No mercado, os especialistas reconhecem as
surpresas positivas nos resultados fiscais correntes, mas não deixam de estar
preocupados com o futuro. “Consideramos que o resultado primário é muito
positivo, o primeiro superávit depois de sete anos de déficit”, disse em nota a
clientes o Banco Santander, cujo departamento econômico é chefiado pela
ex-secretária-executiva da Fazenda Ana Paula Vescovi. “No entanto, continuamos
a estimar os resultados para os próximos anos com cautela, sobretudo em razão
do aumento do resultado nominal e o possível efeito do processo de desinflação
nas receitas.”
A XP fez uma leitura semelhante,
reconhecendo o resultado melhor, mas apontando o cenário difícil daqui por
diante. “Os resultados mantiveram a tendência positiva observada ao longo do
ano”, diz a instituição, que tem como economista-chefe o ex-secretário de
Indústria e Comércio do Ministério da Fazenda Caio Megale. “Esperamos uma
deterioração fiscal em 2022, e que a atividade econômica perca fôlego e as
despesas aumentem.”
Um dos pontos que vem preocupando os
analistas econômicos mais recentemente é o forte aumento da despesa com os
juros da dívida pública, com a elevação dos juros básicos pelo BC para combater
as pressões inflacionárias. A taxa mensal de juros na dívida bruta chegou a
0,8% em novembro, o que equivale a 10% ao ano. Em junho, essa taxa estava em
0,5% por mês, ou 6,2% ao ano. A tendência é de aumento - o mercado espera que a
taxa Selic chegue a 11,75% ao ano. As despesas com juros estão em expansão. De
junho para cá, subiram de 3,51% do PIB para 4,86% do PIB. Mas ainda estão longe
de refletir integralmente o aperto monetário. Para este ano, o Focus indica uma
projeção de gasto de 6,3% do PIB com juros.
O resultado primário também deverá ter uma
deterioração em 2022, em virtude do drible feito pelo governo no teto de
gastos, da maior despesa prevista para Estados e municípios e da arrecadação
menos forte, com a esperada perda de vigor da atividade econômica. Hoje, o
consenso do mercado é de um déficit primário de cerca de 1% do PIB, segundo o
Focus.
Não é, porém, só a evolução mais imediata
dos indicadores fiscais que preocupa os economistas do mercado.
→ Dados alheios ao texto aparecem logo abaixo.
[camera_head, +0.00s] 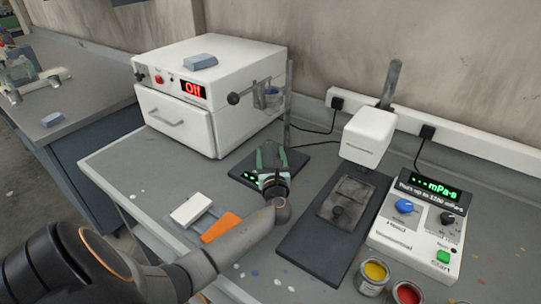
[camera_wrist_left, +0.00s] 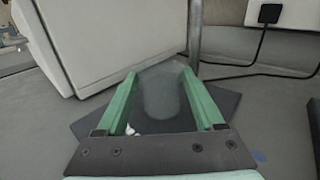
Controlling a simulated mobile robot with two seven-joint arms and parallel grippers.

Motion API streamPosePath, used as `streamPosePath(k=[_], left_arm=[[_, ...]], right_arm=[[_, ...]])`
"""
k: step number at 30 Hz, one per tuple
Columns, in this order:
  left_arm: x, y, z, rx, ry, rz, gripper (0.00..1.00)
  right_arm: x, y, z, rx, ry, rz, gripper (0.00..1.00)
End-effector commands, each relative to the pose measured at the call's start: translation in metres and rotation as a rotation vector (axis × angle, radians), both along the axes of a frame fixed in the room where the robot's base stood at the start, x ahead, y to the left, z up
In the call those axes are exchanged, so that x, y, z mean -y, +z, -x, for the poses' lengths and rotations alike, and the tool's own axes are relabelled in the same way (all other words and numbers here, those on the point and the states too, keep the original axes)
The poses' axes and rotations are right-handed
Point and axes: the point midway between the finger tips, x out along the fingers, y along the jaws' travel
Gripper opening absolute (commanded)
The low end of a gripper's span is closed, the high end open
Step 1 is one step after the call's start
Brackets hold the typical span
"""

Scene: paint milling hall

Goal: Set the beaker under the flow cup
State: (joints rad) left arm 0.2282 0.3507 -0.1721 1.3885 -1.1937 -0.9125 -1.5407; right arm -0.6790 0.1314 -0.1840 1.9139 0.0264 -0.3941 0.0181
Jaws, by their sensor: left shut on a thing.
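The beaker (camera_wrist_left: 160,92) is a clear, faint, rounded shape between my left gripper's green fingers in the left wrist view. My left gripper (camera_head: 271,157) is shut on it, low over the dark plate (camera_head: 318,160) at the foot of the stand (camera_head: 289,85). The gripper hides most of the beaker in the head view. I cannot tell whether the beaker touches the plate. The flow cup (camera_head: 272,98) hangs from the stand's clamp, above and a little behind the gripper. My right gripper is not in view.
A white oven (camera_head: 180,130) stands at the back left, with a blue block (camera_head: 201,62) on top. A viscometer (camera_head: 368,137) and its control box (camera_head: 412,232) are at right. Paint pots (camera_head: 373,273) stand in front. An orange-handled tool (camera_head: 221,227) lies beside my arm.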

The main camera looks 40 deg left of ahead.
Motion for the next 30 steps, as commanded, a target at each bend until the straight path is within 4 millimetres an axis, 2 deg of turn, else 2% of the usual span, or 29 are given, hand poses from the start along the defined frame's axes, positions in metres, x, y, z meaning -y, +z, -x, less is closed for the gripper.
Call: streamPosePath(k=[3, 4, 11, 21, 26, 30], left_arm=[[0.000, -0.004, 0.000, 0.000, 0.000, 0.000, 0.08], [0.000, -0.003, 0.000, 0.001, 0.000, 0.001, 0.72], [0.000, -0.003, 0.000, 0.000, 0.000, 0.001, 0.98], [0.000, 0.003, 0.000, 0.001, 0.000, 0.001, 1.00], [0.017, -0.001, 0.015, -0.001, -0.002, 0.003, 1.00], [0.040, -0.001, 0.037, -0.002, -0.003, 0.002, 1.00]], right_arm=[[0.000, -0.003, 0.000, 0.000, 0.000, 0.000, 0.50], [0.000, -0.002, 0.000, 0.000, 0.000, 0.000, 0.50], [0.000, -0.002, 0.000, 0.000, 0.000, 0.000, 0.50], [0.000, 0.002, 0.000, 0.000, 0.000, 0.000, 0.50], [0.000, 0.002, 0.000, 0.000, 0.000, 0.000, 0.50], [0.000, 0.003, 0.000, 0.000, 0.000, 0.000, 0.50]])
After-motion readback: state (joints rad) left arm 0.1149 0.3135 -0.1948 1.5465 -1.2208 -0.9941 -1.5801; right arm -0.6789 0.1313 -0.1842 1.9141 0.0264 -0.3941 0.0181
O governo a ser
eleito neste ano deverá enfrentar uma bomba fiscal quando assumir o mandado, em
2023.
Boa parte do ajuste do ano passado foi
feito com a inflação, que corroeu despesas. Agora, ganham força as pressões
para reajustar os salários do funcionalismo. Se não ocorrer em 2022, os
candidatos devem prometer reajustes para 2023. Com a queda da inflação esperada
para este ano, a margem do governo para acomodar mais despesas dentro do teto
de gastos também é menos generosa.
A esse cenário mais adverso, soma-se a
destruição das instituições fiscais no governo Bolsonaro. E não apenas o teto
de gastos públicos, que os analistas dão como certo que deverá ser substituído
por outro mecanismo. O calote nos precatórios cria uma dívida paralela
crescente fora da contabilidade da dívida bruta.
OBanco Central recolheu R$ 10,1 bilhões do
mercado em novembro sob a forma de depósitos voluntários remunerados, os
primeiros grandes volumes já contratados. A forma como o excesso de dinheiro na
economia foi recolhido faz diferença nas estatísticas fiscais. Se tivesse usado
as operações compromissadas, a dívida bruta de novembro teria sido 0,1 ponto do
PIB maior.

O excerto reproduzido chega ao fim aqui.